4. Memory management

Python automatically manages memory using Reference Counting and the Garbage Collector. Although this saves the developer from having to manually release resources, such mechanisms require additional computing costs.

Why do libraries (NumPy, Pandas) work fast?

Despite the slowness of pure Python, libraries like NumPy, Pandas, and TensorFlow are ten times faster. The secret is that their computationally heavy parts are not implemented in pure Python.

How to speed up Python in practice

1. Libraries in C/C++/Rust. NumPy and Pandas use arrays and internal data structures implemented in low-level languages. When you call np.array([1, 2, 3]). sum(), Python delegates the calculation to a fast C function that works directly with memory.

2. Vectorization of operations. Instead of the for loop in Python, which iterates slowly, NumPy performs an operation on the entire array at once through optimized C code.

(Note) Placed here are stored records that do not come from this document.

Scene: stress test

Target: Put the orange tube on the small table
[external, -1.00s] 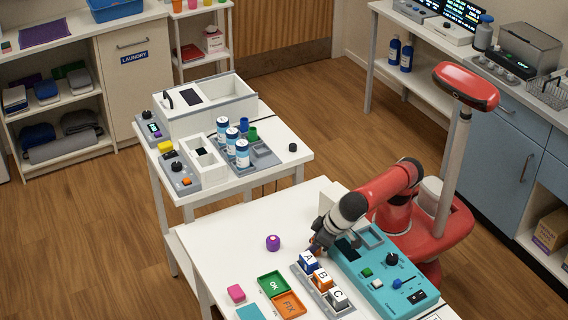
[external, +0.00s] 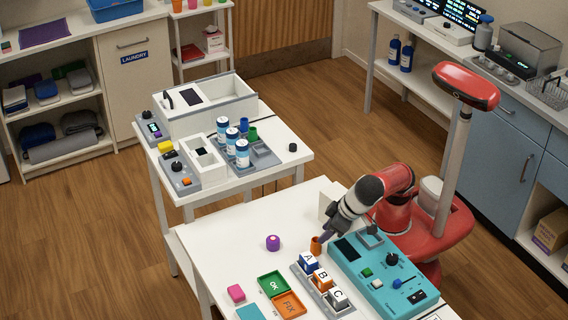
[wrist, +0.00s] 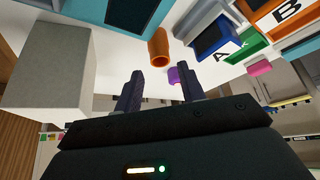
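The orange tube (external: 315,246) stands on the near white table (external: 215,245), just behind the block marked A and left of the teal machine. It also shows in the wrist view (wrist: 158,48), with its open end visible, beyond my fingertips. My gripper (external: 326,236) is just above and right of the tube. In the wrist view my gripper (wrist: 160,80) has its two fingers apart with nothing between them. A second white table (external: 270,178), farther back, carries bottles and devices. I cannot tell which table is the small one.
A rack of lettered blocks (external: 322,279) and the teal machine (external: 375,273) stand close to the tube. A purple round thing (external: 273,243), a pink block (external: 236,293) and green and orange trays (external: 288,304) lie to the left. Bottles (external: 242,153) crowd the back table.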

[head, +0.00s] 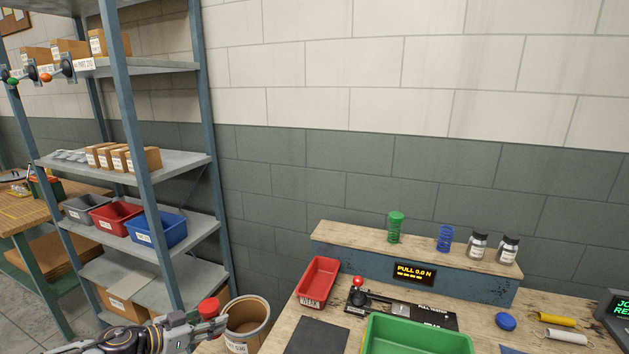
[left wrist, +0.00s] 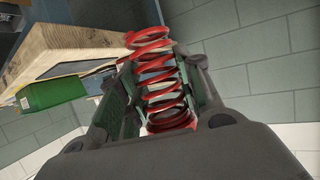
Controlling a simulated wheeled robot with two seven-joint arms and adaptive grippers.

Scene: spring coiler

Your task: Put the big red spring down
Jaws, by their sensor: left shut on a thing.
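My left gripper (head: 212,326) is at the bottom left of the head view, just left of a tan bucket (head: 258,335) in the picture. It is shut on the big red spring, whose red end (head: 209,307) shows above the fingers. In the left wrist view the spring's open red coils (left wrist: 160,75) lie between the two fingers, running out past their tips. The spring is held in the air. My right gripper is not in view.
The workbench carries a red bin (head: 318,283), a green tray (head: 418,336), a dark mat (head: 317,338) and a pull tester (head: 405,309). Green (head: 395,227) and blue (head: 445,238) springs and two jars stand on the raised ledge. A shelf rack (head: 140,165) stands left.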

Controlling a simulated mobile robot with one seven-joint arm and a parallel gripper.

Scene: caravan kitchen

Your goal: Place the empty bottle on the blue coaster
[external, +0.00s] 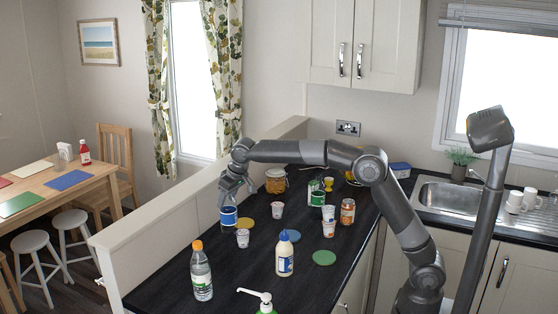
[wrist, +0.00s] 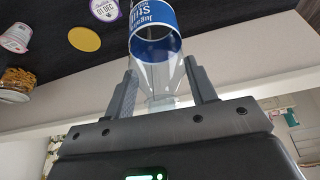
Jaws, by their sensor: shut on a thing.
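My gripper (external: 232,198) is shut on a clear bottle with a blue label (external: 228,217), near the counter's left edge. In the wrist view, the gripper's fingers (wrist: 160,80) stand either side of the bottle's clear shoulder, with the blue label (wrist: 153,22) beyond them. The bottle looks see-through and empty. I cannot tell whether its base touches the counter. The blue coaster (external: 295,238) lies to its right, partly hidden behind a white squeeze bottle (external: 284,258). A yellow coaster (external: 246,223) lies just right of the held bottle and shows in the wrist view (wrist: 84,38).
A clear bottle with an orange cap (external: 201,272) stands in front. White cups (external: 242,239) (external: 277,210) stand near the yellow coaster. A green coaster (external: 324,258) lies right. Jars and cups stand behind it. A low wall (external: 190,195) borders the counter's left side.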

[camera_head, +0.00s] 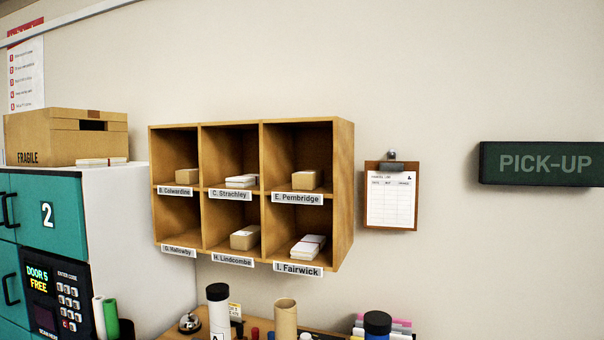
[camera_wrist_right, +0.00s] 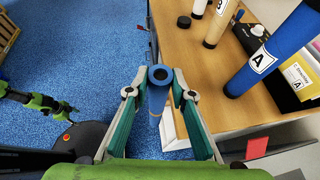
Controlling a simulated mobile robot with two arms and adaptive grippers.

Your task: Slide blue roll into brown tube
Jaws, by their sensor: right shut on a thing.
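In the right wrist view my right gripper (camera_wrist_right: 160,92) is shut on the blue roll (camera_wrist_right: 158,71).
A capped blue tube (camera_wrist_right: 275,48) stands right of the brown tube on the wooden counter (camera_wrist_right: 215,85). A black cap (camera_wrist_right: 183,22) lies near the counter's left edge. A white tube (camera_head: 218,315) and a bell (camera_head: 190,322) are nearby. Blue carpet (camera_wrist_right: 95,50) lies left.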

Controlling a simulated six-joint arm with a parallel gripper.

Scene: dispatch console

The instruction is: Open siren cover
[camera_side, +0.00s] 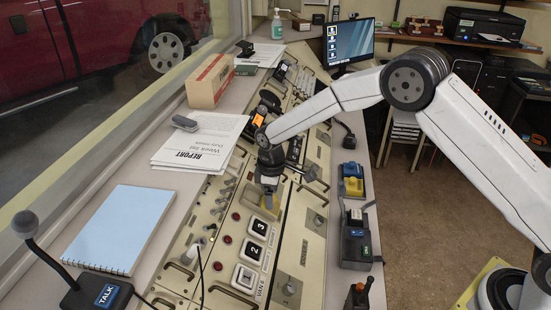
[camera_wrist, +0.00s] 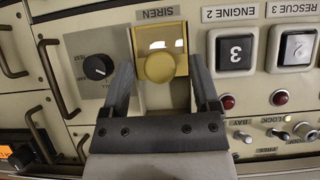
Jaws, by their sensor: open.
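The siren cover (camera_wrist: 177,42) is a translucent yellow piece below the SIREN label (camera_wrist: 158,12) in the wrist view. A round yellow shape (camera_wrist: 159,67) shows at its lower part; I cannot tell whether it is on the cover or seen through it. The cover appears to be down. My gripper (camera_wrist: 161,66) is open, with one dark finger on each side of the cover and nothing held between them. Whether a finger touches the cover is unclear. In the side view my gripper (camera_side: 269,185) points down at the console, and largely hides the cover.
A black knob (camera_wrist: 98,67) is left of the siren panel. Metal handles (camera_wrist: 49,65) stick up at left. Papers (camera_side: 200,143) lie on the ledge.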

3. Minimum type checks. In C libraries, data types are fixed in advance (for example, float64), so you don't need to check the types on the fly.

Example of acceleration

# Slowly (pure Python)
result = sum([i * 2 for i in range(1000000)])

# Quickly (NumPy, in 50-100 times)
import numpy as np
result = np.sum(np.arange(1000000) * 2)

Python sacrifices speed for flexibility, but delegates heavy computing to fast libraries.

How does Python work and what is its power?

Python was originally designed not as a replacement for C or Java, but as a language in which code is written quickly and read easily. The speed of execution here is deliberately sacrificed to the speed of development.

The layered architecture adds overhead, but gives flexibility — the same code runs on Windows, Linux, and macOS unchanged. Where performance is critical, Python simply delegates work to libraries in C, C++, and other low-level languages (NumPy, pandas, and PyTorch use just such implementations under the hood).

It turns out to be a curious construction: you write in Python, and the compiled code performs heavy calculations. This explains why the language has taken root equally well in the web backend, machine learning, and scientific computing, areas with completely different performance requirements.